I don’t think Grantham had any diesels allocated up to the shed closing, though in the last year or two we did have a 350 hp. shunter to go up to High Dyke with the changeover crews. Where it was fuelled I don't know, but the diesel railcars were serviced by our steam fitters in the permanent way engineers’ sidings on the down side, near the North 'box. I’m pretty sure there was never a diesel standing pilot (main line pilot) before the steam shed closed (I can't say after that, 'cos I left the job in December 1963). From the late 1950s there would occasionally be the odd diesel on shed, generally English Electric Type 4 (Class 40), Brush Type 4 (Class 47) or Brush Type 2 (Class 31).
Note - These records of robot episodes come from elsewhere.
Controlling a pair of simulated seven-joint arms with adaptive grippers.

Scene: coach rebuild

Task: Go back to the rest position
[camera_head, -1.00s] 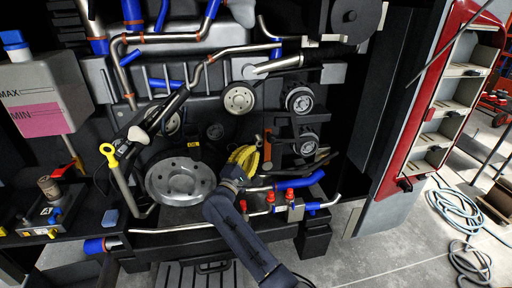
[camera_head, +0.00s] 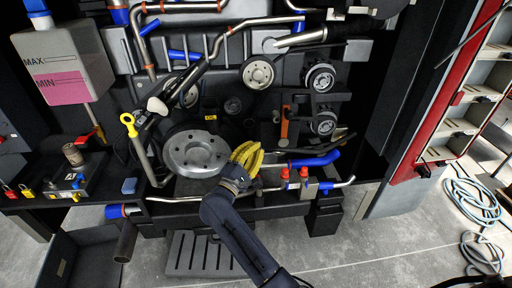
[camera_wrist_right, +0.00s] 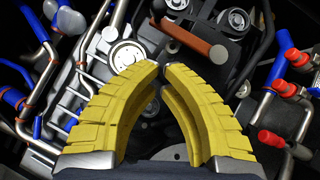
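My right gripper (camera_head: 246,154) has yellow ribbed fingers and is in front of the engine bay, just right of the big grey pulley (camera_head: 195,153). In the right wrist view its fingertips (camera_wrist_right: 161,68) come together with almost no gap. The curved space between the fingers holds nothing. The engine's pulleys and pipes show behind it. The right forearm, dark blue, comes up from the bottom of the head view. My left gripper is not in view.
Red-capped pipe fittings (camera_head: 293,177) and a blue hose (camera_head: 315,160) lie close right of my gripper. A coolant tank (camera_head: 65,62) and a yellow-ringed dipstick (camera_head: 129,124) are at left. A red-framed shelf (camera_head: 440,125) stands right. Bare floor (camera_head: 370,245) lies in front.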

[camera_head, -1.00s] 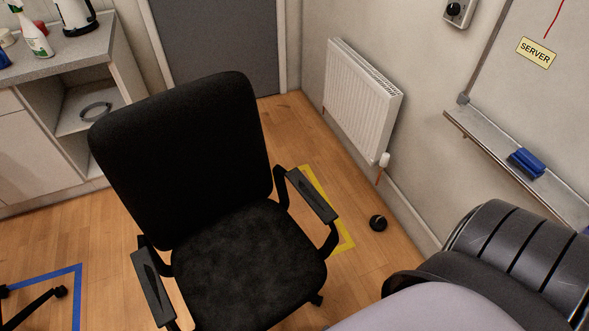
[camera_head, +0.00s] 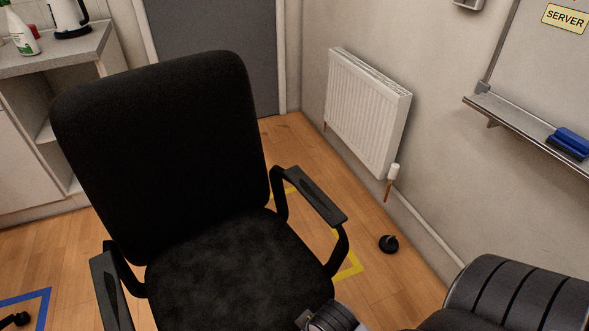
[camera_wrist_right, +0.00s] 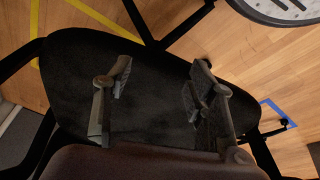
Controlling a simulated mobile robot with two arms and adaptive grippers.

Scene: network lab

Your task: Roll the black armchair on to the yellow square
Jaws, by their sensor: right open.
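The black armchair (camera_head: 165,150) stands upright in front of me, its backrest on the far side and its seat (camera_head: 245,260) toward me. The yellow square (camera_head: 347,267) is taped on the floor beyond its right-hand armrest (camera_head: 310,195); chair parts hide much of it. The wrist view shows yellow tape (camera_wrist_right: 100,15) beyond the seat (camera_wrist_right: 155,95). My right gripper (camera_wrist_right: 160,88) is open over the seat, with no chair part seen between its fingers; contact cannot be told. In the head view only a piece of my right arm shows at the bottom. My left gripper is out of view.
A white radiator (camera_head: 367,110) and a whiteboard ledge (camera_head: 525,130) line the right wall. A small black round object (camera_head: 388,244) lies on the floor near that wall. A counter (camera_head: 60,50) stands at left. Blue tape (camera_head: 40,300) marks the floor at lower left.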

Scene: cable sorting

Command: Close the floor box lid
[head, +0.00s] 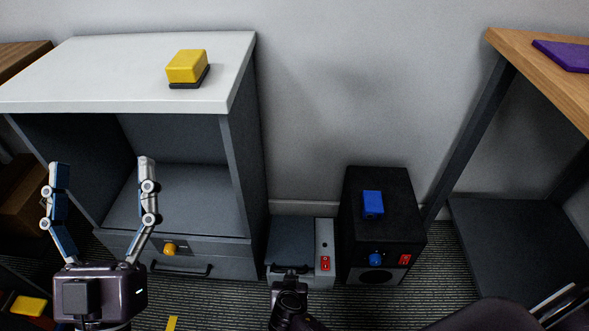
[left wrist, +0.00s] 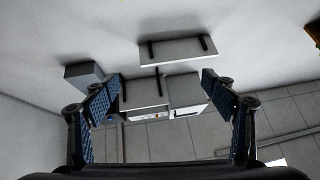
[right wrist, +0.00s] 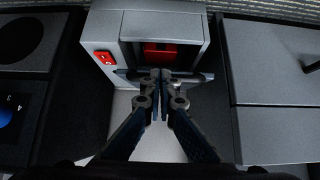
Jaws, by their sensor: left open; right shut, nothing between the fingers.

I would add that I don't think trains were allocated a certain class of engine. A1, A3, A4 and, to a certain extent, A2 and V2 and even B1 engines were all capable of express work. Some sheds/drivers preferred certain classes, and engines were tried on different turns from time to time. King’s Cross had A1s for a time, but preferred A4s for various reasons I believe.
A lot of engine changes ceased at Grantham in the late fifties when King’s Cross men started the lodge turns to Newcastle and Leeds. After that there were still quite a number of engine changes, but not the ‘crack’ named trains anymore. We had the 8.35 (or thereabouts) Grantham to King’s Cross, but it was (in my time) a King’s Cross engine and men return working, though a Grantham engine on the down train ex-King’s Cross.
We had a job at Grantham we called the ‘Newark bus’ where we ran tender first with our A3 from Grantham to Newark with empty coaches (a bit draughty!!), ran round the train at Newark ready to start the service to King’s Cross. We had Sunday jobs that changed engines at Grantham, i.e. to King’s Cross, Leeds, York.